> Given exercise
Omit any picture, and return the remaining data exactly as written.

> Supplied data
+===+

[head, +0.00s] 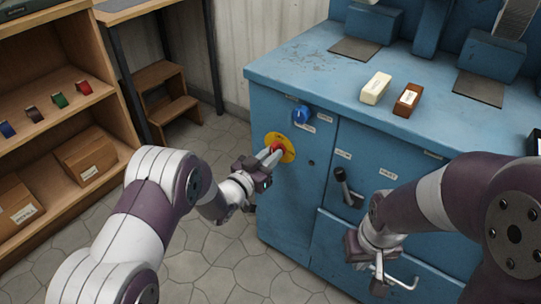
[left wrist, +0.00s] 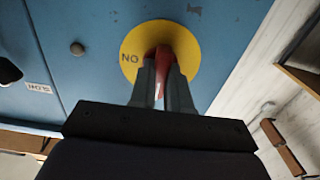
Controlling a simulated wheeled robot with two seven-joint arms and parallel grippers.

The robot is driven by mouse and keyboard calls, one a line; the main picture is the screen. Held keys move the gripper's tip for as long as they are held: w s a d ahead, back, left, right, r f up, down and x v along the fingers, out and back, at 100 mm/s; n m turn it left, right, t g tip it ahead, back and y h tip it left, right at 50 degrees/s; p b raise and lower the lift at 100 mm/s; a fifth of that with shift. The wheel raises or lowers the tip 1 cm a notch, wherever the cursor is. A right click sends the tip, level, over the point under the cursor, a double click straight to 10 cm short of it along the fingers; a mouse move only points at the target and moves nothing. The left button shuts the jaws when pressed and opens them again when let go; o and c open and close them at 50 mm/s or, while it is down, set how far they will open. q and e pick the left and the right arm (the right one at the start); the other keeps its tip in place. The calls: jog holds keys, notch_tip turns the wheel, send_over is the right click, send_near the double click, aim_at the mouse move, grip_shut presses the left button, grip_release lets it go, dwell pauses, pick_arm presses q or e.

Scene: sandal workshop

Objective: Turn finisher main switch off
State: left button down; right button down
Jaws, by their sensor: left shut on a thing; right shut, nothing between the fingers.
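The finisher's main switch is a red handle (head: 277,148) on a round yellow plate (head: 288,154), on the blue cabinet's left front. In the left wrist view the red handle (left wrist: 161,56) stands between my fingers, in front of the yellow plate (left wrist: 188,45). Letters reading "NO" in that view, perhaps an inverted "ON", show on the plate. My left gripper (head: 270,157) is shut on the red handle; it also shows in the left wrist view (left wrist: 161,88). My right gripper (head: 379,278) is shut and empty by the cabinet's lower front, near a drawer handle (head: 404,284).
A blue knob (head: 301,114) sits above the switch, and a black lever (head: 345,187) to its right. Wooden shelves (head: 70,110) stand left; tiled floor lies between.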

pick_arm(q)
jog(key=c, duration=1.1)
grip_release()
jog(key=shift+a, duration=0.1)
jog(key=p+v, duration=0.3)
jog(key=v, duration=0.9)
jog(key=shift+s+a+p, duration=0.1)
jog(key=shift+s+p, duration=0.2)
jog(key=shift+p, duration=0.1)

+===+

> Solution for this exercise
[head, +0.00s] 
[left wrist, +0.00s] 
Controlling a simulated wheeled robot with two seven-joint arms and parallel grippers.

The robot is driven by mouse and keyboard calls, one a line; the main picture is the screen. Held keys move the gripper's tip for as long as they are held: w s a d ahead, back, left, right, r f up, down and x v along the fingers, out and back, at 100 mm/s; n m turn it left, right, t g tip it ahead, back and y h tip it left, right at 50 degrees/s; p b raise and lower the lift at 100 mm/s; a fifth of that with shift. The wheel raises or lowers the tip 1 cm a notch, wherever the cursor is. A right click sends the tip, level, over the point under the cursor, a double click straight to 10 cm short of it along the fingers; a mouse move only points at the target and moves nothing. The left button shuts the jaws when pressed and opens them again when let go; o and c open and close them at 50 mm/s or, while it is down, set how far they will open. q and e pick the left and the right arm (the right one at the start); the other keeps its tip in place. The calls: jog holds keys, notch_tip turns the wheel, send_over is the right click, send_near the double click, aim_at the mouse move, grip_shut presses the left button, grip_release lets it go, dwell pauses, pick_arm presses q or e.

Scene: sandal workshop

Objective: Turn finisher main switch off
State: left button down; right button down
Jaws, by their sensor: left shut on a thing; right shut, nothing between the fingers.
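The finisher's main switch is a red handle (head: 277,148) on a round yellow plate (head: 288,154), on the blue cabinet's left front. In the left wrist view the red handle (left wrist: 161,56) stands between my fingers, in front of the yellow plate (left wrist: 188,45). Letters reading "NO" in that view, perhaps an inverted "ON", show on the plate. My left gripper (head: 270,157) is shut on the red handle; it also shows in the left wrist view (left wrist: 161,88). My right gripper (head: 379,278) is shut and empty by the cabinet's lower front, near a drawer handle (head: 404,284).
A blue knob (head: 301,114) sits above the switch, and a black lever (head: 345,187) to its right. Wooden shelves (head: 70,110) stand left; tiled floor lies between.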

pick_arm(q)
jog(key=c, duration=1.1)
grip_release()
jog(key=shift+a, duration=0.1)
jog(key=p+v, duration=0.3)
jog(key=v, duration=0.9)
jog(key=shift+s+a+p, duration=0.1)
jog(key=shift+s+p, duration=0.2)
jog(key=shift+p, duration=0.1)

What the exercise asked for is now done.